Holograph, progetto solista di Dario Marturano, non vuole essere solo un progetto musicale ma un’unione tra arti e scienze diverse, in cui il suono incontra il design, l’elettronica e l’informatica: questo è l’inizio della biografia di Holograph, che ci ha incuriosito moltissimo. Abbiamo voluto saperne di più e l’abbiamo intervistato.
di Eleonora Montesanti
Dario, è nata prima la passione per la scienza o per la musica?
Difficile da capire, ho cominciato a suonare la chitarra classica all’età di 9 anni, età in cui mi dilettavo anche a creare compilation su musicassetta di brani registrati dalla radio (in quel periodo andava alla grande Corona) e album di mio padre, dai Beatles alle colonne sonore dei film.
Mi piaceva anche molto andare in biblioteca da mia madre, dove lavorava, e mi portavo a casa libri di esperimenti con l’elettricità, chimica e calamite.
Diciamo che le due passioni sono nate circa in contemporanea ma fino ad ora erano sempre rimaste separate.
Il tuo progetto ha un nome che, in italiano, significa olografo.

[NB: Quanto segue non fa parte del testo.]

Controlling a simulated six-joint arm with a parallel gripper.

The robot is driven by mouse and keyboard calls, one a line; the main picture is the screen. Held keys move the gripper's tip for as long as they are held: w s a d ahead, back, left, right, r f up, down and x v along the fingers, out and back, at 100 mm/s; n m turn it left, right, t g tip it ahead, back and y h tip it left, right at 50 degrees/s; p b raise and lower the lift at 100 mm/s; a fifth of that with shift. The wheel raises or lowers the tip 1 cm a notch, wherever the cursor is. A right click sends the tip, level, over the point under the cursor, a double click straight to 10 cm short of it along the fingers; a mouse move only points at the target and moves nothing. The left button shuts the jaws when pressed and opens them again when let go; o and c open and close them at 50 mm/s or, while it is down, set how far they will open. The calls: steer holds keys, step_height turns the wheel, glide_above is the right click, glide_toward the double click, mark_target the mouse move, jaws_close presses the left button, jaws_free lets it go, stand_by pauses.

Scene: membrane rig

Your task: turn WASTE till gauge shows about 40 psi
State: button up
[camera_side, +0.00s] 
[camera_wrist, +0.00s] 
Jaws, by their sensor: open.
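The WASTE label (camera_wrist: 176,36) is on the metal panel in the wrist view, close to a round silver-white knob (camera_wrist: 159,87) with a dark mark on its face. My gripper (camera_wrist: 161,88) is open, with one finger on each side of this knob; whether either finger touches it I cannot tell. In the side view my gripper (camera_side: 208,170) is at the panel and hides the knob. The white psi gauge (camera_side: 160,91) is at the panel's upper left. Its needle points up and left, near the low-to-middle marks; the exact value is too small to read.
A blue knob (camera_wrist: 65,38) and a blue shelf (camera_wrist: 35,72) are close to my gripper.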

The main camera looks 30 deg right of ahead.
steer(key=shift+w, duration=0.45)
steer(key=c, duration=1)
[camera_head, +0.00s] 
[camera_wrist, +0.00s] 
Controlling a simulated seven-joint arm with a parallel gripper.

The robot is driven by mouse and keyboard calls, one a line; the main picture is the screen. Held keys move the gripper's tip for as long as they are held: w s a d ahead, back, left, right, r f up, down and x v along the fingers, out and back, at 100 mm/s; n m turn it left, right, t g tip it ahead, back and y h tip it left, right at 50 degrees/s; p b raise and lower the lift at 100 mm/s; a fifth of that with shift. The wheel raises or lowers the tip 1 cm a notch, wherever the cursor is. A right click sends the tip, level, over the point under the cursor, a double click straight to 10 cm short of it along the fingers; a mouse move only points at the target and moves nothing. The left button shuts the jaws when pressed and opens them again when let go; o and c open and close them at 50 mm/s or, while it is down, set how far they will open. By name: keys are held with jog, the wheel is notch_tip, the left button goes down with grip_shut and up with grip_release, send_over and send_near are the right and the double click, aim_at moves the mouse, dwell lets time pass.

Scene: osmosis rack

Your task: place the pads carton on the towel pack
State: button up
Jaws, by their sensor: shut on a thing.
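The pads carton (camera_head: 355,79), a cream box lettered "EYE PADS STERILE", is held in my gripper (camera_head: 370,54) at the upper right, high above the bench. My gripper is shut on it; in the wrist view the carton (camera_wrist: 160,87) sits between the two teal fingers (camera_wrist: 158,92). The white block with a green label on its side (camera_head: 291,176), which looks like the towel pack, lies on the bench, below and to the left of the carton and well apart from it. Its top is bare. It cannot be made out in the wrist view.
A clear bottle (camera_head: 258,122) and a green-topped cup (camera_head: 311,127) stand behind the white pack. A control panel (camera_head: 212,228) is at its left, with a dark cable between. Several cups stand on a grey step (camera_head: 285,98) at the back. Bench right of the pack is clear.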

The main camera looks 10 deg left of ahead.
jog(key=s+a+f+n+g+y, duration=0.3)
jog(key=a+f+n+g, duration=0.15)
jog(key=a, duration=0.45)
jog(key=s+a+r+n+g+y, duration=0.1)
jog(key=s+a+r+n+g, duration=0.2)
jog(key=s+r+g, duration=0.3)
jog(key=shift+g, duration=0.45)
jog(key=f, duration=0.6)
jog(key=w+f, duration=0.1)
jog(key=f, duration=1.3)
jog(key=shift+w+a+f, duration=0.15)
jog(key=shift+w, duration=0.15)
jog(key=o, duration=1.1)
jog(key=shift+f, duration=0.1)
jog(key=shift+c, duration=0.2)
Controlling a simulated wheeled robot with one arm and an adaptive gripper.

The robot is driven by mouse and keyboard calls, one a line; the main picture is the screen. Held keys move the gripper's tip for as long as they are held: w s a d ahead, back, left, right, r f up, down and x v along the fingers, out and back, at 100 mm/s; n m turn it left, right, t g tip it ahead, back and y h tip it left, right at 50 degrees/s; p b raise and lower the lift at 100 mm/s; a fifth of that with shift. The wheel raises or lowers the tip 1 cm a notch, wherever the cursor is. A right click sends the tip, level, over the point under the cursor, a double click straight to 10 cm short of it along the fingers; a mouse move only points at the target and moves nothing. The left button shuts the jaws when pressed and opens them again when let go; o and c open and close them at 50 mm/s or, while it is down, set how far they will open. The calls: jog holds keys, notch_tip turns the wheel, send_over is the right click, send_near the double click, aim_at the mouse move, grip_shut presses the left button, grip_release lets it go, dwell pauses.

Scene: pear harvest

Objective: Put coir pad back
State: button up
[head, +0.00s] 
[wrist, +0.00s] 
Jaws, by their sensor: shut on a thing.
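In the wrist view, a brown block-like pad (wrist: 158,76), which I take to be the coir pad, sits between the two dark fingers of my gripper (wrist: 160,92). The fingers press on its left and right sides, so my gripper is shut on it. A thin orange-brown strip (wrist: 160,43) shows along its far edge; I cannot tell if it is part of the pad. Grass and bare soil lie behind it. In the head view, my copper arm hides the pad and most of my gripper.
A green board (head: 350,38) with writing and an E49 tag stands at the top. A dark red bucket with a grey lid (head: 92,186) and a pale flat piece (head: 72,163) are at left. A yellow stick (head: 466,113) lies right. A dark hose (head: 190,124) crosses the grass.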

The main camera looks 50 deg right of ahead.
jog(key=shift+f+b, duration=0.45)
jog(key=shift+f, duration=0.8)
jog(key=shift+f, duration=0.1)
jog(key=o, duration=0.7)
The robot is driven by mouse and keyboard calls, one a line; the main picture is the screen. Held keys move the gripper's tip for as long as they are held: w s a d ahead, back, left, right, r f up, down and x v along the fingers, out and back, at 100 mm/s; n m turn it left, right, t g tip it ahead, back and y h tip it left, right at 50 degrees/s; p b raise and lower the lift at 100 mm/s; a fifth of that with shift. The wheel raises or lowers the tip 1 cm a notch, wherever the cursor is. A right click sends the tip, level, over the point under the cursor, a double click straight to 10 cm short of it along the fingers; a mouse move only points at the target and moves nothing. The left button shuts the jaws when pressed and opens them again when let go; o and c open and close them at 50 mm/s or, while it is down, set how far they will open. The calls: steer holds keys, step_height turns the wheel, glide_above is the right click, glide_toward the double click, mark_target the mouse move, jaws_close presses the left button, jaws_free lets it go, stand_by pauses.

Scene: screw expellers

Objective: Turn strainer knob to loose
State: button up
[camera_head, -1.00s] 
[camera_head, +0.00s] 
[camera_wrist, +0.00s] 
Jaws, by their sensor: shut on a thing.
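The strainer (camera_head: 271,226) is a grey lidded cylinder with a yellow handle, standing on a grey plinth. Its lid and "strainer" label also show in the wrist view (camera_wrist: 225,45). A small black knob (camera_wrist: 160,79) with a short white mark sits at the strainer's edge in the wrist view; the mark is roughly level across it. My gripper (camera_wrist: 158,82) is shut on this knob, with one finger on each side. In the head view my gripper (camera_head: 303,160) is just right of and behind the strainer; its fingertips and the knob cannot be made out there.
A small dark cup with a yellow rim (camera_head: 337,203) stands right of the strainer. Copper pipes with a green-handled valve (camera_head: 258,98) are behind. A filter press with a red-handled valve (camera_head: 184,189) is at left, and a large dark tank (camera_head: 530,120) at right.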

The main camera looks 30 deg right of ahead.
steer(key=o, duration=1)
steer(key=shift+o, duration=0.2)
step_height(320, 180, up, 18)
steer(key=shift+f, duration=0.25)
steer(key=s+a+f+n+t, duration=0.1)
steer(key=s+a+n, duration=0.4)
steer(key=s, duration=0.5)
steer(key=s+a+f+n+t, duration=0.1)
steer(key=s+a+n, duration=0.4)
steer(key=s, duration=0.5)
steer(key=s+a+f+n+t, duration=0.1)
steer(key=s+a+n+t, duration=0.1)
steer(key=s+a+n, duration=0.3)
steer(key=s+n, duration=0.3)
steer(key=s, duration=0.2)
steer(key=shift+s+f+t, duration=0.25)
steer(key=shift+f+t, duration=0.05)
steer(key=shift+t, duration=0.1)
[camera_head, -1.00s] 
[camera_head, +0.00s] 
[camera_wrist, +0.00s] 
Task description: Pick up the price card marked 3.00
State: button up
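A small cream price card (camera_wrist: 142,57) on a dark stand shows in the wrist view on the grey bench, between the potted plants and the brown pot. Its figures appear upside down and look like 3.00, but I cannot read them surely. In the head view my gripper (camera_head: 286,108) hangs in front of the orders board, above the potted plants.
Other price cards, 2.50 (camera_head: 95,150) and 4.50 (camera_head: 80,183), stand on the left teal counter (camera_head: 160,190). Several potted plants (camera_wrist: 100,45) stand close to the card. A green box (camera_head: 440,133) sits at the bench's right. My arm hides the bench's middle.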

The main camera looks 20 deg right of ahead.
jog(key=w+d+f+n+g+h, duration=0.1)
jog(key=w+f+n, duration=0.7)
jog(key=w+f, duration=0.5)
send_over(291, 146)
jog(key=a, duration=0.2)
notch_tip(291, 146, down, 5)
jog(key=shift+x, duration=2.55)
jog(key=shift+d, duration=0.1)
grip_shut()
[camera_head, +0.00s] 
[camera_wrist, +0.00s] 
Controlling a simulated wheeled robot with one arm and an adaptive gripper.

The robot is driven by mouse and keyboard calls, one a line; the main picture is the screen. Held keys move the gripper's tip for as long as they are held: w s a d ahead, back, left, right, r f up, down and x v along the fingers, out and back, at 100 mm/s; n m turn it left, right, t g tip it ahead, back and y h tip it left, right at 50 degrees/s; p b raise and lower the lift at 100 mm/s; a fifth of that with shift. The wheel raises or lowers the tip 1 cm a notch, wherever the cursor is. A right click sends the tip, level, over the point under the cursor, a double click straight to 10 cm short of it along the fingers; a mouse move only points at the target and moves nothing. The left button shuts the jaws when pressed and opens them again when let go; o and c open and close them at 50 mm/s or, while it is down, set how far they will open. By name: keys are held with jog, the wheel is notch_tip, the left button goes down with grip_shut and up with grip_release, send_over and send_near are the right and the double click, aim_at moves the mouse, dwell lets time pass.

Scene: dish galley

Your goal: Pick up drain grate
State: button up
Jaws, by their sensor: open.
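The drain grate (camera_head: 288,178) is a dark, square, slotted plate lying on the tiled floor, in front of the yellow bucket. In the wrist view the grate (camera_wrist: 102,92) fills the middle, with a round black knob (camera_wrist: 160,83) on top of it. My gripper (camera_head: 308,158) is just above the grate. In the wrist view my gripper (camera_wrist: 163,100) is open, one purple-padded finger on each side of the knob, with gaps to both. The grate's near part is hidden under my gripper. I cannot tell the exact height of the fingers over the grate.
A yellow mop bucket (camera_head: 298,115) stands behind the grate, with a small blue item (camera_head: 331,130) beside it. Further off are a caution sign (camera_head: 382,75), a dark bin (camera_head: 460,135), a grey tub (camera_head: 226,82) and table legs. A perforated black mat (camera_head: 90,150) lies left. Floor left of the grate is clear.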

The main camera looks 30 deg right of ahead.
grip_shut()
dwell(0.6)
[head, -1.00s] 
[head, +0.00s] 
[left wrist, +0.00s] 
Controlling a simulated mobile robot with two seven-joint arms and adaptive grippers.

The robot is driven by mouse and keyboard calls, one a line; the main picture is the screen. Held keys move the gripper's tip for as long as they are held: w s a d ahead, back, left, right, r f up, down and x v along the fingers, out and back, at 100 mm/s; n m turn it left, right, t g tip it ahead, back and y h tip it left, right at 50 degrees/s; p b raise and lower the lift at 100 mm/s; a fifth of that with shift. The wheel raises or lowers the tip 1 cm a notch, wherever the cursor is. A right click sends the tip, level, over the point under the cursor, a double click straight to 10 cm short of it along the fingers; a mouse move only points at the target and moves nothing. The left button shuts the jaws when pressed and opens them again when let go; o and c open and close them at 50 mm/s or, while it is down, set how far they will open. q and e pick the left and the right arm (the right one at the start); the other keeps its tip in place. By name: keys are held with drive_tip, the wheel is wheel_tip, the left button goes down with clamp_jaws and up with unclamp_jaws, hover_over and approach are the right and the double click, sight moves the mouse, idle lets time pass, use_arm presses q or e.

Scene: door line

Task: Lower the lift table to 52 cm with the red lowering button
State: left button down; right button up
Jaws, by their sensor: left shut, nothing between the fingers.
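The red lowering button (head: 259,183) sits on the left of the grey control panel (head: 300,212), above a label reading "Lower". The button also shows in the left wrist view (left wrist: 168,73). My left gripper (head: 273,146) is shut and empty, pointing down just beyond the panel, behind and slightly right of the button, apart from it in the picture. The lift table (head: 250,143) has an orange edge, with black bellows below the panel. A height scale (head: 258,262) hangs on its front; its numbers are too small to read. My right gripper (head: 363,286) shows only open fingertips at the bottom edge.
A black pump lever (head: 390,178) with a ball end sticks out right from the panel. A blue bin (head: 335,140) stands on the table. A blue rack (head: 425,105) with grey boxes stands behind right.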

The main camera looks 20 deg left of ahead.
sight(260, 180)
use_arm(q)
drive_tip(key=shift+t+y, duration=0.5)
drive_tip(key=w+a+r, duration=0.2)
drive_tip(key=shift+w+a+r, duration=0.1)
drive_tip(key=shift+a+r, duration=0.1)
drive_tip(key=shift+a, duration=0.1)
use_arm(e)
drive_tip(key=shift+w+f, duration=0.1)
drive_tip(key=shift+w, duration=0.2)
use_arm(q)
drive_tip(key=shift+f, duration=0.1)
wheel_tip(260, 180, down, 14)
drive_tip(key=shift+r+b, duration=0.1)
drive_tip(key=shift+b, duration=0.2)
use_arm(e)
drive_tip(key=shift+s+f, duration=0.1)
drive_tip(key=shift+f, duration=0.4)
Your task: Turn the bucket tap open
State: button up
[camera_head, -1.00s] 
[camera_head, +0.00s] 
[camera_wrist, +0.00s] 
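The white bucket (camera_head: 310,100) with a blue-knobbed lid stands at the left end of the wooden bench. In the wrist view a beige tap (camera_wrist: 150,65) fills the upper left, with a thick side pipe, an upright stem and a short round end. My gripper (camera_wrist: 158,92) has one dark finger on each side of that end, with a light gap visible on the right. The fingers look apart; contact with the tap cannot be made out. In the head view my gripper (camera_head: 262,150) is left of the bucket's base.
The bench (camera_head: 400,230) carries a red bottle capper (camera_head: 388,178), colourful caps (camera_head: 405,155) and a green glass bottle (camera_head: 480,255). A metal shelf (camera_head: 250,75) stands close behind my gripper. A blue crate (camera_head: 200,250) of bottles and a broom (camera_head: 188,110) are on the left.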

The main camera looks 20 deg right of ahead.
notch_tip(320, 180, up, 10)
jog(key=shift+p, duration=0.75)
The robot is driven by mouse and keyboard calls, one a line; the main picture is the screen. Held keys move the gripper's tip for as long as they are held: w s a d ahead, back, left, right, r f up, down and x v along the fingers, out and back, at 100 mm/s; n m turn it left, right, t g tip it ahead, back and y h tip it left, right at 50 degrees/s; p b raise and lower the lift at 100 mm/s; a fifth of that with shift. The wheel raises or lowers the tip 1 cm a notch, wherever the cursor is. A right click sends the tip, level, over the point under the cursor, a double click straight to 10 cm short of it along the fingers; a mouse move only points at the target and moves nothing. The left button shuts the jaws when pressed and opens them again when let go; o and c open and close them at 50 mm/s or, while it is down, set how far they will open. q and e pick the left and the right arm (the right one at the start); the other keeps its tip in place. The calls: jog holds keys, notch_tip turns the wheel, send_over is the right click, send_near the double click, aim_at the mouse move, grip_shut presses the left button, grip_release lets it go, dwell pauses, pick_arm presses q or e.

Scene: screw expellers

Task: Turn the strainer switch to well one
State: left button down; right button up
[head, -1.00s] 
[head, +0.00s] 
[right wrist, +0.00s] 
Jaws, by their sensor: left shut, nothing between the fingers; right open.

Come un testamento scritto di proprio pugno. Qual è il significato che gli dai tu?
Un significato è quello che hai scritto tu, la mia musica è appunto completamente scritta e suonata da me, di mio pugno.
Un secondo significato che ha la parola “holograph” è ologramma… e penso che la mia musica, come un ologramma, cambi in base alla prospettiva dell’ascoltatore. A volte io stesso tendo a preferire alcuni brani rispetto ad altri solamente in base all’umore che ho in un particolare periodo.
Il tuo ep d’esordio è uno straordinario incontro tra musica elettronica (e acustica), scienza e nuove tecnologie. Come è legato tutto ciò?
Beh, anche la musica ha una componente scientifica, si parla di frequenze, armoniche, frazioni, ci sono un sacco di regole sotto quasi matematiche. Per non parlare dell’elettronica in cui il lato scientifico della musica è ancora più accentuato con l’utilizzo di forme d’onda, filtri, ecc… il compito dell’artista è farsi padrone di questi strumenti e utilizzarli per creare qualcosa di semplice, comprensibile e gradevole potenzialmente a tutti. Io ho provato a fare questo sia con la musica che con le luci.
Più in generale, credi nell’annullamento dei confini tra arti e discipline?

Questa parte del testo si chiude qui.